Le premier roman vosgien, Les Étoiles ensevelies, n'apparaît qu'en 1972, après un peu moins d'une trentaine de westerns ou de romans américains. Ce récit, transposition réussie d'un synopsis pour un western de la série Dylan Stark, permet au paysage du Nouveau Mexique de faire place aux crêtes semées d'étangs de la Haute-Saône enneigée, Dylan Stark étant remplacé par un émigré espagnol qui rencontre un enfant comtois à la place d'un petit Indien.

Un village qui se conjugue à toutes les époques

"Je me souviens d'un temps, qui n'est pas si lointain, où mon village avait encore visage regardable (...). Je me souviens d'un temps pas si lointain où cette vallée, protégée par les montagnes assises comme de grands chiens tranquilles, était belle. Où mon village était tout simplement beau. (...) " (Colère de renard, 1992).

Si, dans la plupart des récits "vosgiens", l'époque décrite est le plus souvent contemporaine, il y a pourtant des incursions dans le passé géologique le plus lointain, voire dans le futur de la région.

Suicide, récit fantastique rendu envoûtant par un huis-clos infernal dans une ferme vosgienne, évoque avec le lyrisme des meilleurs géographes la naissance des montagnes: "Il y avait quelques millions d'années de cela, la Terre avait fait le gros dos. Elle avait frissonné, gémi, hurlé dans les douleurs d'un fantastique enfantement. Pour la grande métamorphose, le titanesque combat contre elle-même, la Terre s'était secouée toute entière. Sa peau avait craqué, sa peau s'était fissurée, avait explosé, libérant par des millions de plaies des torrents de sang fumant. Des océans étaient nés, d'autres avaient disparu ; des montagnes avaient grandi tout comme d'autres s'étaient transformées en vastes plaines. Ainsi s'étaient dressées les Vosges, comme d'autres plissements tout aussi vieux, tout aussi vénérables (...)".

Et Pelot d'évoquer alors les hommes qui vivent dans les vallées, "cicatrices du grand chambardement". A l'inverse, La Nuit du Sagittaire, récit de science-fiction, évoque un avenir médiatique peu réjouissant. On vient traquer, dès lors que l'on a "décrypté l' info" "Chaume sur les Ballons" !, même ceux qui se réfugient dans un secteur mort où "la forêt regagne du terrain sur les pentes bossues, enneigées".

La situation géographique s'est aggravée dans Les Pieds dans la tête puisque les montagnes ont disparu, dans le secteur rebaptisé: "Est-Vosges-Jura". "On les appelait des ballons. Ils grimpaient à 1200 mètres, par là.

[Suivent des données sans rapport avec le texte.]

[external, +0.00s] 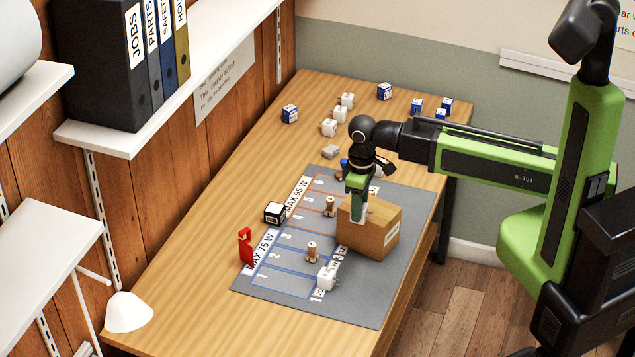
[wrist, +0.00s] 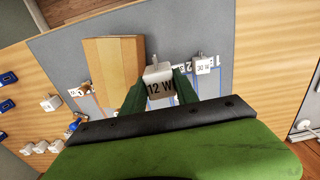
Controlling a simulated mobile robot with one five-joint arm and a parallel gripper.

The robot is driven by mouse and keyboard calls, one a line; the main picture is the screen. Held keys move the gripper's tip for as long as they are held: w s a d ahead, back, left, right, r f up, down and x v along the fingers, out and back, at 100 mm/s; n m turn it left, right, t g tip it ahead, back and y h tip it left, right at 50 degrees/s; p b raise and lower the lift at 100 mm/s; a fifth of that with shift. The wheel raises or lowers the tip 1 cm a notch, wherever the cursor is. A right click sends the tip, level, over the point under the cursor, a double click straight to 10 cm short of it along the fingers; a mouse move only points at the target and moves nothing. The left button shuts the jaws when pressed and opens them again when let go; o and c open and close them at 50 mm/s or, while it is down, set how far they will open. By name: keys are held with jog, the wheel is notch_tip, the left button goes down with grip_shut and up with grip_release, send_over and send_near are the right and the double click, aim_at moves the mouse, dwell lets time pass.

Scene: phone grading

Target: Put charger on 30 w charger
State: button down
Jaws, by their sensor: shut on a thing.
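My gripper (external: 358,205) is shut on a white charger marked 12 W (wrist: 160,86), held between its two green fingers (wrist: 158,76). In the external view the gripper hangs over the left part of the cardboard box (external: 370,232); I cannot tell the charger's height there. Another white charger (external: 327,276) stands on the grey mat (external: 375,300) near the mat's front end. It also shows in the wrist view (wrist: 203,66), right of the held charger and apart from it, with a small label I cannot read surely.
Two small wooden pegs (external: 312,252) stand on the marked lanes. A red piece (external: 245,247) and a black-and-white cube (external: 275,212) stand at the mat's left edge. Several white chargers (external: 328,127) and blue-and-white cubes (external: 384,91) lie at the back.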

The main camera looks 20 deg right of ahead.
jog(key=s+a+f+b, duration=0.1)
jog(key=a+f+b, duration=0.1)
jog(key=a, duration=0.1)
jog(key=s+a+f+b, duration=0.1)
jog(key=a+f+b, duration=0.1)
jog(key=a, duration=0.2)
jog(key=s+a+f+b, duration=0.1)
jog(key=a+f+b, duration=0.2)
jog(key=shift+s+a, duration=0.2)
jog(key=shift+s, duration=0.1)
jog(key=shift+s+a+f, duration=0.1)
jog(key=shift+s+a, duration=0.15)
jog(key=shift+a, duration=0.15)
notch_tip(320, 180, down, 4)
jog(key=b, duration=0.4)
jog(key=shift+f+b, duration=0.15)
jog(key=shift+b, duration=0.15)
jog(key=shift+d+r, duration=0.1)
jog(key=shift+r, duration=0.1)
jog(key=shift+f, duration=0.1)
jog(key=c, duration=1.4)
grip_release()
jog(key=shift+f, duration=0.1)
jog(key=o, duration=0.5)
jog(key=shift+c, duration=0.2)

Des montagnes rondes, pas méchantes, couvertes de forêts."

Natural Killer, récit qui devrait rester une pure fiction, décrit avec précision la destruction de la Haute-Moselle par un tremblement de terre dont l'épicentre est à Remiremont. "Des pans entiers de montagne s'écroulaient", et le narrateur s'attarde sur celle qui fait face à sa fenêtre : "Sous le bord rabattu du chapeau des sapins, la barre sourcilière des feuillus déplumés s'ouvrit. Elle creva de l'intérieur, par en-dessous. La terre se souleva, d'un mètre peut-être, ou plus, pour se débarrasser de sa torsion hérissée de gel ; les arbres déracinés, arrachés, s'abattirent en désordre (...) ."

Vendredi, par exemple, jour où les militaires décident d'expérimenter leur luddisme ludique, on assiste à l'explosion de la centrale nucléaire de Fessenheim, en Alsace. "Et maintenant, la bête était morte, tuée. On n'avait rien retrouvé de ses os, rien de son cadavre : à cet endroit où elle était assise, il y avait la terre ouverte, il y avait le cratère et les bouillonnements de la lave. (...) A un moment, il y avait la ville, et la bête, et le brouillard, la nuit ; l'instant d'après, c'était le feu, le ciel rouge, la mort."

Du futur au passé

Les récits du passé n'étendent pas la tragédie à une si grande échelle. La Peau de l'orage, roman fantastique qui mêle le passé et le présent, fait revivre la naissance du village montagnard sur les Braqueux, au XVIII ème siècle. "En pleine forêt, ceux qui dressèrent les maisons, dans le début, étaient des équipes de bûcherons suédois. La forêt était grande et épaisse, et elle descendait bien bas jusqu'au lit de la Moselle. Les bûcherons ont trouvé femmes dans les villages des alentours, ils ont fait souche et se sont fixés. Ensuite sont venus les charbonniers, souvent avec femmes et enfants. Puis, plus tard, des vanniers de n'importe où qui se fixèrent là."

Ce village, déguisé en Vizentine-sur-Agne, dans Je suis la mauvaise herbe, revit les années 1920 à travers le destin d'un colporteur hors du commun, inspiré d'ailleurs par un personnage bien réel. C'est l'occasion pour Pierre Pelot de décrire le hameau qu'a pu connaître son père dans son enfance : celui des routes de pierres concassées qui mènent aux jeux de quilles, aux pentes douces couvertes de brimbelliers, aux pistes de débardage en forêt et aux rudes tracés de schlittage.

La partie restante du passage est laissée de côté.